Following the Admiral Duncan pub bombing by former BNP member David Copeland, Griffin stated "The TV footage of dozens of 'gay' demonstrators flaunting their perversion in front of the world's journalists showed just why so many ordinary people find these creatures so repulsive." The BNP states that, privately, homosexuality should be tolerated, but that it "should not be promoted or encouraged". It opposed the introduction of civil partnerships and wishes to ban what it perceives as the promotion of homosexuality in schools and the media.
Writing for The Rune, Griffin praised the wartime Waffen SS and attacked the Royal Air Force for its bombing of Nazi Germany, and in 1996 during a public demonstration at Coventry Cathedral he accused British airmen of "mass murder". Although unconnected, on 9 June 2009 the Royal British Legion wrote an open letter to Griffin asking him not to wear a poppy lapel badge.

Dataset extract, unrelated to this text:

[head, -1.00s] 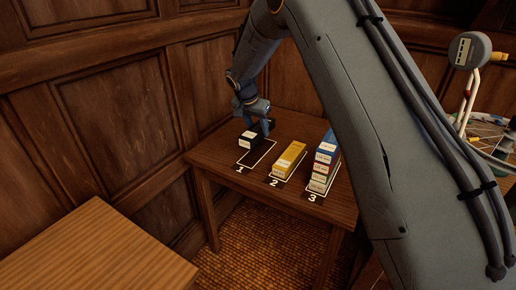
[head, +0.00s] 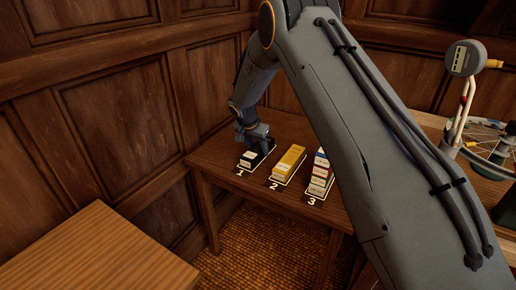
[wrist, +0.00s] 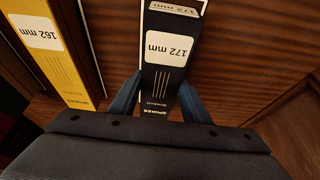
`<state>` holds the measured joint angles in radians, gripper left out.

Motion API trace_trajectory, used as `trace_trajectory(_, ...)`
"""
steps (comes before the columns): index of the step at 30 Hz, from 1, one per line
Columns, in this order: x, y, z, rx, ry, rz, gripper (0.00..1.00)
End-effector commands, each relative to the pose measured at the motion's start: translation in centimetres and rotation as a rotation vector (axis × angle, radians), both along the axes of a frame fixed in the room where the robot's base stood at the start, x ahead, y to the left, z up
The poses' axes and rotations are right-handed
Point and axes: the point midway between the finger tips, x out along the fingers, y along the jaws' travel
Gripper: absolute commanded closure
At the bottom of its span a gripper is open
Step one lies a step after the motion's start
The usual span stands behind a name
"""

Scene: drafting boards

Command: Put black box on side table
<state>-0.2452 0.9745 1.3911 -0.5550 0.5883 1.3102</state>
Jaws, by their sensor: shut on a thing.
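The black box (head: 252,158) has a white label, which reads 172 mm in the wrist view (wrist: 168,75). It lies at the white outline marked 1 on the dark wooden table (head: 222,163), and seems to rest on the table top. My gripper (head: 254,141) is over the box from above. In the wrist view its two blue fingers (wrist: 158,98) are shut on the two long sides of the box.
A bare, lighter wooden top (head: 95,250) is at lower left. Panelled walls stand close behind. A wheeled device (head: 495,150) is at right.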

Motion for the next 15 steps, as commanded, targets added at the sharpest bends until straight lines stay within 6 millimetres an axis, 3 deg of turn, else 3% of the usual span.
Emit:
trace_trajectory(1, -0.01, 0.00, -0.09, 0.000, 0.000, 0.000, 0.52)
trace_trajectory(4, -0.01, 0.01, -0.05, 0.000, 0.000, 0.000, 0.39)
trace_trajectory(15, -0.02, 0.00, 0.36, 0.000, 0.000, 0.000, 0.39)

In a BBC interview on 8 June 2009, Griffin claimed that "global warming is essentially a hoax" and that it "is being exploited by the liberal elite as a means of taxing and controlling us and the real crisis is peak oil". He was a representative of the European Parliament at the 2009 UN Climate Change Conference, where he repeated his claim that global warming is a hoax, and called advocates of action on climate change such as Al Gore "mass murderers" by supporting biofuels, claiming that their use would lead to the "third and the greatest famine of the modern era". A Greenpeace spokesman said, "In reality the environmental and development groups he has been disparaging have been in the forefront of concerns about biofuels. Griffin’s claims that climate change is a hoax is one of many curious things going on between his ears.”